En definitiva, San Pablo quiere superar dos extremos posibles en su época: 1) el espiritualismo griego que se fundaba exclusivamente en la inmortalidad del alma y 2) la idea judía de identidad cuasi-física del cuerpo resucitado con el mortal. Nada hace pensar que el cuerpo resucitado se entienda como reanimación, o recuperación del cadáver. Pero tampoco se puede entender sin el soma transformado. En suma, hay, entre el cuerpo del ser humano histórico-peregrino y el resucitado discontinuidad y también continuidad (PUIG I TARRECH, A., 2014, pp. 276-278; SESBOÜÉ, B., 2000, pp. 610-612; KREMER, J., 1970, pp. 76-87; GNILKA, J., 1970, p. 127-135; NOCKE, F. J., 1984, pp. 80-83).
3 “Resurrección de la carne” (Antecedentes histórico-dogmáticos)
Se desprende de los antecedentes bíblicos que lo esencial es que la resurrección de Jesús no sólo es el fundamento de nuestra fe en la resurrección corporal, sino que, de hecho, hace posible e implica la resurrección de todos los muertos al final de la historia. Los primeros símbolos de fe recogen de distinto modo esta convicción fundamental. Al respecto, B. Sesboüé, hace ver que
“los dos credos cristianos emplean a este respecto un lenguaje un tanto diferente: Oriente (Nicea-Constantinopla) menciona ‘la resurrección de los muertos y la vida del mundo futuro’; Occidente, por su parte, habla de ‘la resurrección de la carne y la vida eterna’. Por este término de ‘carne’ hay que entender, no el conjunto de nuestros músculos, sino el ‘cuerpo’ humano en tanto que es humano y tal como ha sido analizado aquí, de acuerdo con su condición histórica, limitada y frágil. El lenguaje de san Juan no vacila ante este término bastante ‘crudo’ de ‘carne’. Por eso dice: ‘La Palabra se hizo carne’ (Jn 1, 14), es decir, ha asumido verdaderamente nuestra condición humana corporal y carnal” (SESBOÜÉ, B., 2000, p. 611).
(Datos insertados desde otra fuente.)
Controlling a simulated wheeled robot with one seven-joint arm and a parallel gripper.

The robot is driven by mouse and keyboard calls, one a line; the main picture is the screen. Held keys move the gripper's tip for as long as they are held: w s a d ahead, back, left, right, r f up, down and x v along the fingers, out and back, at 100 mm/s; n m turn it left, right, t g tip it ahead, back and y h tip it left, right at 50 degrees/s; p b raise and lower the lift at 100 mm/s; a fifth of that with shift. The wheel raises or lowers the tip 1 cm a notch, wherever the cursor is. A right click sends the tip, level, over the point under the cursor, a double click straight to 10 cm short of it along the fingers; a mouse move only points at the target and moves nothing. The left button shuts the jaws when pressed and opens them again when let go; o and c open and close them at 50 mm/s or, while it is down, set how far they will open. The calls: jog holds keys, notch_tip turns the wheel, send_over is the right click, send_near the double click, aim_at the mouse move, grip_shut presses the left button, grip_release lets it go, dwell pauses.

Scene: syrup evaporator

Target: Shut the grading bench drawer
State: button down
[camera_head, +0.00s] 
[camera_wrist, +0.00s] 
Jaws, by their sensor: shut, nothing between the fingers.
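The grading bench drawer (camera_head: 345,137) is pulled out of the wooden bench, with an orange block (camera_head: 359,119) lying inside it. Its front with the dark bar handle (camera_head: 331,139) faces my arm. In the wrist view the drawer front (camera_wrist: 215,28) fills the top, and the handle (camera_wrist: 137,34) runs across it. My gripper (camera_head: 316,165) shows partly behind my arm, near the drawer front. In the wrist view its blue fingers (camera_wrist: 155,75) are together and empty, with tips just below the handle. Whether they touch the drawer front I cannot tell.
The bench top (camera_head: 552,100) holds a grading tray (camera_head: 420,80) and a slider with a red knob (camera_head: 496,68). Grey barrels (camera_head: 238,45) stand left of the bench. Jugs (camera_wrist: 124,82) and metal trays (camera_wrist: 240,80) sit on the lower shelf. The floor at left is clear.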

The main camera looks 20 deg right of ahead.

Con el fin de refutar y tomar distancia de reducciones espiritualizantes de la categoría “cuerpo espiritual”, aparecidas en cristianos del siglo II bajo influjo gnóstico, se comienza a utilizar la expresión “resurrección de la carne”. Los especialistas muestran que, por ese motivo, se habría incluido en el símbolo romano antiguo para neutralizar las interpretaciones espiritualistas de índole dualista y la misma razón explica que la fórmula se haya trasladado y mantenido en muchos credos. Observa C. Pozo – que “Incluso debe reconocerse una progresiva acentuación del realismo en las fórmulas de fe: de la fórmula ‘resurrección de la carne’ se empieza ulteriormente a subrayar que la resurrección se hará ‘en esta carne en que ahora vivimos’ (Fides Damasi, DH 72) (POZO, C., 1993, p. 42).
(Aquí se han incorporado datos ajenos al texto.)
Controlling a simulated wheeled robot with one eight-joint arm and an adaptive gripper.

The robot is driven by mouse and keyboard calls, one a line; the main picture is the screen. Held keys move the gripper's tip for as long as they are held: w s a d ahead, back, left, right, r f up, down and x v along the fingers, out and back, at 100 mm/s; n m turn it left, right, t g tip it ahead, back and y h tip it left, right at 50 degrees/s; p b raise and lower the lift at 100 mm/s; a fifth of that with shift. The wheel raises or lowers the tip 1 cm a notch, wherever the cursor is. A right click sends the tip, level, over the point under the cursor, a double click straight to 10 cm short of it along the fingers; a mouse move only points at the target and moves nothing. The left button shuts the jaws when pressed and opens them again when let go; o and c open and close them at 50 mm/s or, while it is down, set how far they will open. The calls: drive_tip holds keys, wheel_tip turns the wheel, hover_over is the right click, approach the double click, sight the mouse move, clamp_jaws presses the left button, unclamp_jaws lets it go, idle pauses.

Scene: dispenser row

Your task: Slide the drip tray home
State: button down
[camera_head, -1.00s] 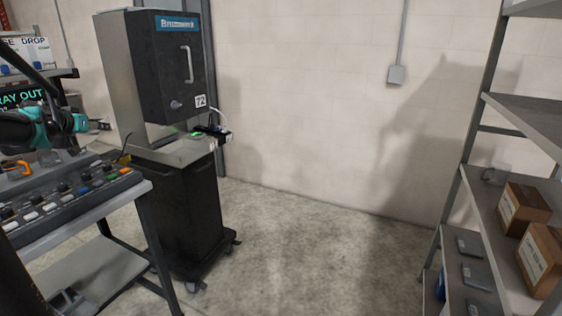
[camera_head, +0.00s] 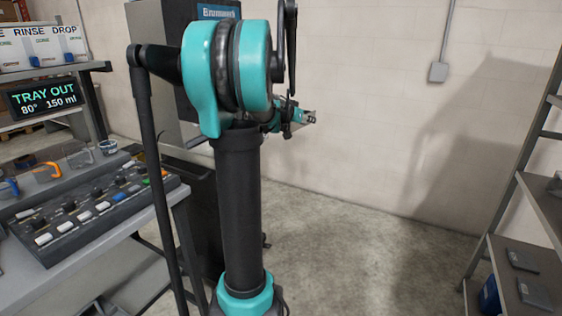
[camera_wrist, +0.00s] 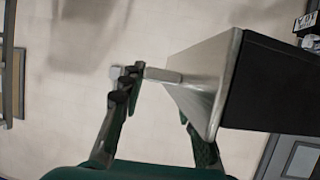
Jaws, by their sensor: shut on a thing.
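The dispenser (camera_head: 165,95) is a dark-fronted, grey-sided machine on a black wheeled cart (camera_head: 200,200), mostly behind my arm. My gripper (camera_head: 312,116) is at its right side, small in the head view. In the wrist view its two fingers (camera_wrist: 162,105) stand apart, a pale metal edge (camera_wrist: 205,75) and a short grey bar (camera_wrist: 163,75) between and beyond them. The gripper is shut on something, most likely the drip tray, but the contact is hard to make out. My arm hides the tray's place in the head view.
A display (camera_head: 45,97) reads TRAY OUT, 80° and 150 ml. A grey shelf rack (camera_head: 520,275) is at the right. The floor between (camera_head: 370,230) is clear.

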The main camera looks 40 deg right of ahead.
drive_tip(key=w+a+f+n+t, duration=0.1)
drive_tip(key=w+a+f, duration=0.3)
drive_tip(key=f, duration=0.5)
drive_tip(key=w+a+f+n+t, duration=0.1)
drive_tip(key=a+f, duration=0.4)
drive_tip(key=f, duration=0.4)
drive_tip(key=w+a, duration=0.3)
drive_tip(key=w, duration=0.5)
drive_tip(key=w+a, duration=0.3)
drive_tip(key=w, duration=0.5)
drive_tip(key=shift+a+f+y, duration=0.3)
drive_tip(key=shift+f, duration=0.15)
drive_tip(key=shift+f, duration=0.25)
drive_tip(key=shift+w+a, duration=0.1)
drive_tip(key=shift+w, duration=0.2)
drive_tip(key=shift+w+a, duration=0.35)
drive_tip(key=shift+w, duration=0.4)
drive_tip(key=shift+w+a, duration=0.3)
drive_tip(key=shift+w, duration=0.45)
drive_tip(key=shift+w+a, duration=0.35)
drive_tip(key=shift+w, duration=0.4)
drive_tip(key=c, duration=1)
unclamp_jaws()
Ratzinger, en su libro Escatología, y después de estudiar el empleo de la fórmula ’resurrección de la carne’ en los tres primeros siglos (recogiendo los aportes de Ireneo de Lyon y Justino en polémica con el gnosticismo de Valentín…) concluye que “al final estaba claro que ‘resurrección de la carne’ significa resurrección de las criaturas sólo en el supuesto de que quiera decir también resurrección del cuerpo” (RATZINGER, J., 2007, p. 191). Ante el riesgo de gnosticismo y dualismo, la defensa y valoración de la carne, como expresión irrenunciable de la corporeidad e integridad del ser humano, se convirtió en los primeros siglos en un tema crucial.
Entre los Padres, Ireneo de Lyon y Tertuliano se destacan por su manifiesta opción en este empeño y valoran la salvación de la carne como algo central de la fe y esperanza cristianas[1]. Comentando el mismo texto Sobre la resurrección de la carne de Tertuliano[2], que en otro lugar se refiere a la carne como “la hermana de Cristo” y señala que Dios “ama la carne”, Sesboüé observa que este escrito:
“lleva la marca de los acentos cordiales de un cristiano de comienzos del siglo III: nuestra ‘carne’ es la hermana de Cristo. Se salvará en la resurrección como la suya, con el mismo derecho que todo lo que forma parte de nuestra condición concreta, y con la misma continuidad y la misma discontinuidad entre nuestro estado presente y nuestro estado futuro” (SESBOÜÉ, 2000, p. 613).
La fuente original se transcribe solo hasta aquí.